Leidos [LDOS] on Tuesday reported that net income surged in its first quarter driven by work in its health business and sales were up handsomely driven by growth across its operating segments.
Net income jumped 73 percent to $283 million, $2.27 earnings per share (EPS), from $164 million ($1.17 EPS) a year ago. Adjusted earnings, which exclude acquisition, restructuring, and certain amortization costs, were $2.29 EPS, 59 cents above consensus estimates. Operating income margin was up 3.2 percent to 10.4 percent.
Sales increased more than 7 percent to $4 billion from $3.7 billion a year ago led by a 19 percent gain at the Health and Civil segment followed by single-digit increases at Defense Systems, Commercial and International, and National Security and Digital. Organic sales were up 8 percent on increased volume for managed health services, airborne surveillance and reconnaissance, and hypersonics, security detection products, C5ISR, and defense network modernization.
The strong first quarter combined with agreement on the fiscal year 2024 budget and a corporate realignment last year led Leidos to dramatically increase its earnings guidance for 2024. The forecast for adjusted earnings was raised by 90 cents per share to between $8.40 and $8.80 EPS and adjusted operating margin a percent to the mid- to high-11 percent range. Guidance for sales was also increased by $300 million to between $16 billion and $16.4 billion.
Tom Bell, CEO of Leidos, said on the company’s earnings call the profitable growth is due to the corporate restructuring into a “capabilities focused organization,” investment in organic disruptive technologies, with a particular focus on trusted mission artificial intelligence, full spectrum cyber, and secure rapid software, and a merit-based profit and growth strategy.
Bell also called out the trilateral Australia, United Kingdom, and U.S. security agreement called AUKUS as a strong opportunity for Leidos. AUKUS is arranged in two pillars, the first is aimed at helping Australia acquire nuclear-powered, conventionally-armed submarine fleet, and the second is focused on the joint development of advanced capabilities.
“The focus of AUKUS Pillar 2 is seamless information sharing, AI and autonomy, advanced cyber, hypersonics, and electronic warfare,” he said. “This list reads like a catalogue of Leidos’ strength,” he added, highlighting the company’s new Commercial and International segment as well as its ability to reach across the enterprise to meet emerging needs of the AUKUS members and other international customers.

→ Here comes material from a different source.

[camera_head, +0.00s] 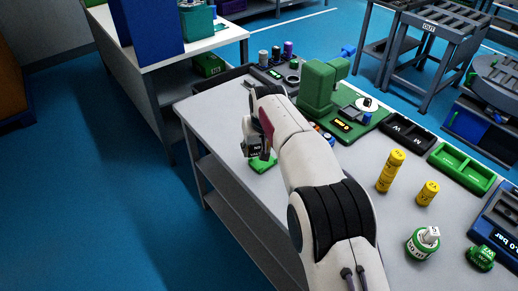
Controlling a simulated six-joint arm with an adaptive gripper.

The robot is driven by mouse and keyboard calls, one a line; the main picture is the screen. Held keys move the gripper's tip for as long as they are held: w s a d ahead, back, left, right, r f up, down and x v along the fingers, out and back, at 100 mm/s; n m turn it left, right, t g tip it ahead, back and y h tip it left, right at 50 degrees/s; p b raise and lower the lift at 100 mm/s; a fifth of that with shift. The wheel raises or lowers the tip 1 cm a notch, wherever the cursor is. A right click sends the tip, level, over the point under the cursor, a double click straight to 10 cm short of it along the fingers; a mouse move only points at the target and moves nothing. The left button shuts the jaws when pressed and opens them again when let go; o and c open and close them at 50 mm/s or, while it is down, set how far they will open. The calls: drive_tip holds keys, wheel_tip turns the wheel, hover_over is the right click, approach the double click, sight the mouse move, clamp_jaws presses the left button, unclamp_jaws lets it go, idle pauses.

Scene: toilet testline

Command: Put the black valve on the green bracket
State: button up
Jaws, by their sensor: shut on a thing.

Leidos is in the thick of developing a strategy to guide growth for the next decade, Bell said. The strategy will be complete in early 2025, but he offered several “principles that are guiding our work,” including “doubling down on our core strengths, seeking to exploit the power of repeatable business models, making speed a conscious competitive discriminator, differentially investing in the areas of greatest potential, building trusted mission AI into everything we do, and uncovering unique opportunities to expand Leidos into logical, closely adjacent growth markets.”
Orders in the quarter were $3.7 billion and backlog stood at $36.6 billion, up 4 percent from $35.1 billion a year ago. Free cash flow in the quarter was $46 million.